In the present paper, we proposed a new form of a differential operator $I^{m,\beta }(\lambda ,l)$, which generalizes several operators introduced earlier by many other researchers. Relevant connections of the proposed operator with other differential operators are considered. By making use of this operator, we derived the new results. First, we review some of the basic results on the theory of subordination and supeordination results.

Using the method of admissible function, we deduced certain differential subordination results associated with two properties of the newly introduced operator. After that, using the dual notion of subordination, namely that of superordination, we established the corresponding results in terms of superordination. In addition, using specific well-known univalent functions, we derived interesting corollaries that provide the best dominants and the best superordinats.

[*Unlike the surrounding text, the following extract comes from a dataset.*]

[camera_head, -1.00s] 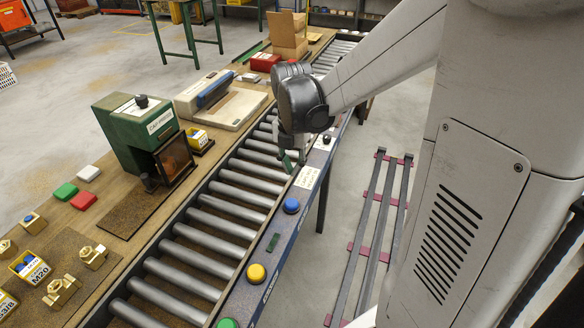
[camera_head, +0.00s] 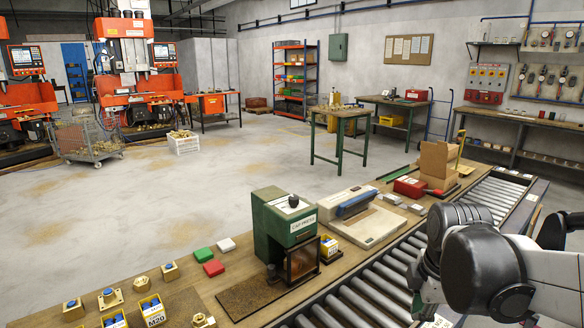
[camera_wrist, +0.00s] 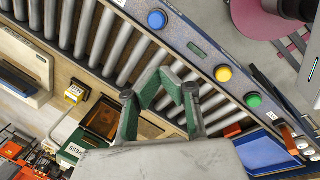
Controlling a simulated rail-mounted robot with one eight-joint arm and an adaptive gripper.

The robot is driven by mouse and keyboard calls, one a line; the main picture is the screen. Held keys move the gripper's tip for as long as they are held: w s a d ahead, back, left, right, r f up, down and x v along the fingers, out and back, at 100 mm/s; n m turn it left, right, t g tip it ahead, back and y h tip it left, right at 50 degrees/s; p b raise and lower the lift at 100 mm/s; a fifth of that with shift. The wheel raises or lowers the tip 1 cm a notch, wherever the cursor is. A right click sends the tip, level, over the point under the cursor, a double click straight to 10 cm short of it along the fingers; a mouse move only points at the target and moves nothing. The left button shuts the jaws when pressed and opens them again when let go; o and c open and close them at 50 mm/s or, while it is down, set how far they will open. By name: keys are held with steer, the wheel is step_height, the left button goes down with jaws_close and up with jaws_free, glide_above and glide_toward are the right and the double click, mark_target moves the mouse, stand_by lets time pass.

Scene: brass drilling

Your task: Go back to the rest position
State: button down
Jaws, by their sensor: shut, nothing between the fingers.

Finally, future research could address the results of this study. The proposed methodology constructed in the obtained corollaries could inspire other papers in finding several particular function as examples. These new results provide a theoretical basis for further studies. Therefore, many interesting outcomes can be derived using the differential subordination and superordination theory.